Robot episode rows
==================================================

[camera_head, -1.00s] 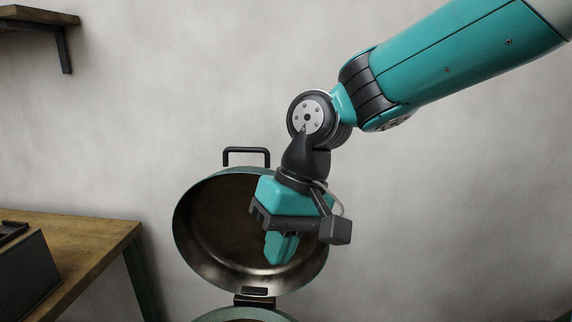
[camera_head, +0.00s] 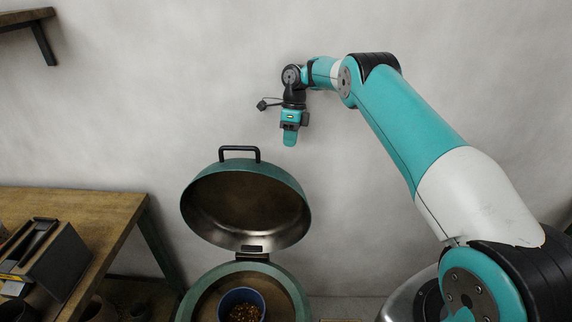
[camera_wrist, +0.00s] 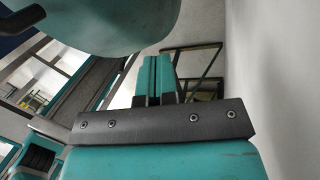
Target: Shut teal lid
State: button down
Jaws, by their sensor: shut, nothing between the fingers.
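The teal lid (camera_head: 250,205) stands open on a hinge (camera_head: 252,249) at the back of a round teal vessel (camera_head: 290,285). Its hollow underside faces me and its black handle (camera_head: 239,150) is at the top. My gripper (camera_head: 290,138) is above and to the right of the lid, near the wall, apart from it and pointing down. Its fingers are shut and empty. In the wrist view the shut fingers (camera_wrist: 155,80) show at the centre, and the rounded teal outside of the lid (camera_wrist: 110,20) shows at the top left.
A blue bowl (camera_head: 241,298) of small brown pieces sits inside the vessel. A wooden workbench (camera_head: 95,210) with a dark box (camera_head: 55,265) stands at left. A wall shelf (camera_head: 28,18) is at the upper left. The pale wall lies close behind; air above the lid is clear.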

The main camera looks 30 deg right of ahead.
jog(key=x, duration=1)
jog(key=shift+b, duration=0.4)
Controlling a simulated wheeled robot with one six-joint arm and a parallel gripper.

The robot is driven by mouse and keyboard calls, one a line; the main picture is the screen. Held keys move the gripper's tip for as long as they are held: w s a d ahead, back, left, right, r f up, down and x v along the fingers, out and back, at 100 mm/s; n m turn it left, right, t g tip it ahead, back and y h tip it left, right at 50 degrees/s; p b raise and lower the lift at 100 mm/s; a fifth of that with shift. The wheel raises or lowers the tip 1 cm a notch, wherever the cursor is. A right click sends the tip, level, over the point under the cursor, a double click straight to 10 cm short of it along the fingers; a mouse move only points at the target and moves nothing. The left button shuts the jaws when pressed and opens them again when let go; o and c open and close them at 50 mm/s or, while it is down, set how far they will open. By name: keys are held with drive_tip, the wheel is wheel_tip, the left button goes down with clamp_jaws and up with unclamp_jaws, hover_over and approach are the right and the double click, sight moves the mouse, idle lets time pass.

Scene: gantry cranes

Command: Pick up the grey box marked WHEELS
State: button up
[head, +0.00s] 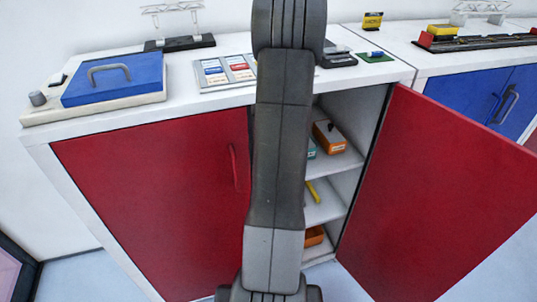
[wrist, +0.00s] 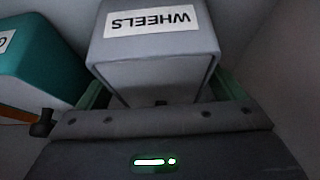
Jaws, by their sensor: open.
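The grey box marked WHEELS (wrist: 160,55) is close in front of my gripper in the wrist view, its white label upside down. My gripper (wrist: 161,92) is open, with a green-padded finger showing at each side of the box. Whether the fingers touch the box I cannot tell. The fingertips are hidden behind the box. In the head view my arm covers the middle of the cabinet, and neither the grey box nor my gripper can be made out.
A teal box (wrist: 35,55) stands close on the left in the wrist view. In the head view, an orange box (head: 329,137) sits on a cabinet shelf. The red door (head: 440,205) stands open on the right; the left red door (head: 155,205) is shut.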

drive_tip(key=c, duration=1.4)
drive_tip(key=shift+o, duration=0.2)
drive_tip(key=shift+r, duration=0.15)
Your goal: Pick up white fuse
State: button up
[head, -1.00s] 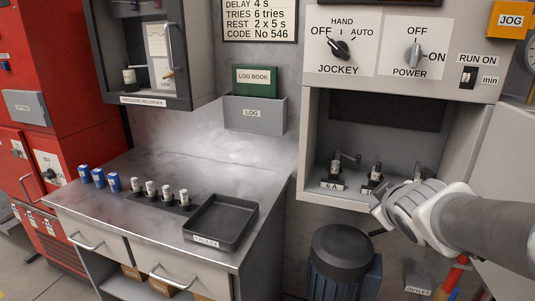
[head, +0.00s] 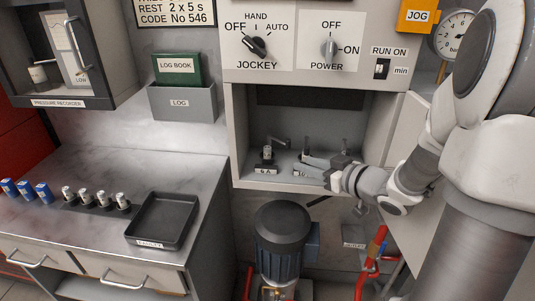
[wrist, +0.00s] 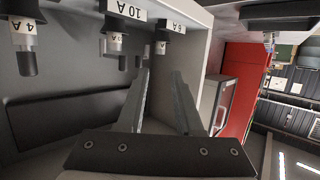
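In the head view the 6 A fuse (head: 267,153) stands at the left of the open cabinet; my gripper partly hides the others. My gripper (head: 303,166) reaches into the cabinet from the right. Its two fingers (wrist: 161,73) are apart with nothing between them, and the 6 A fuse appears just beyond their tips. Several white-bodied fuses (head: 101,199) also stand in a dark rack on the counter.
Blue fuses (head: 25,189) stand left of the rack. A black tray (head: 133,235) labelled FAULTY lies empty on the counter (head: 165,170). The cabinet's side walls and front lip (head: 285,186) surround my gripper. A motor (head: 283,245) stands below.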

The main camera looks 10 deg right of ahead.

==================================================

Exercise brief:
Write out every line from the entries where "Pick" appears.

Solution to this problem:
Command: Pick up the grey box marked WHEELS
Your goal: Pick up white fuse

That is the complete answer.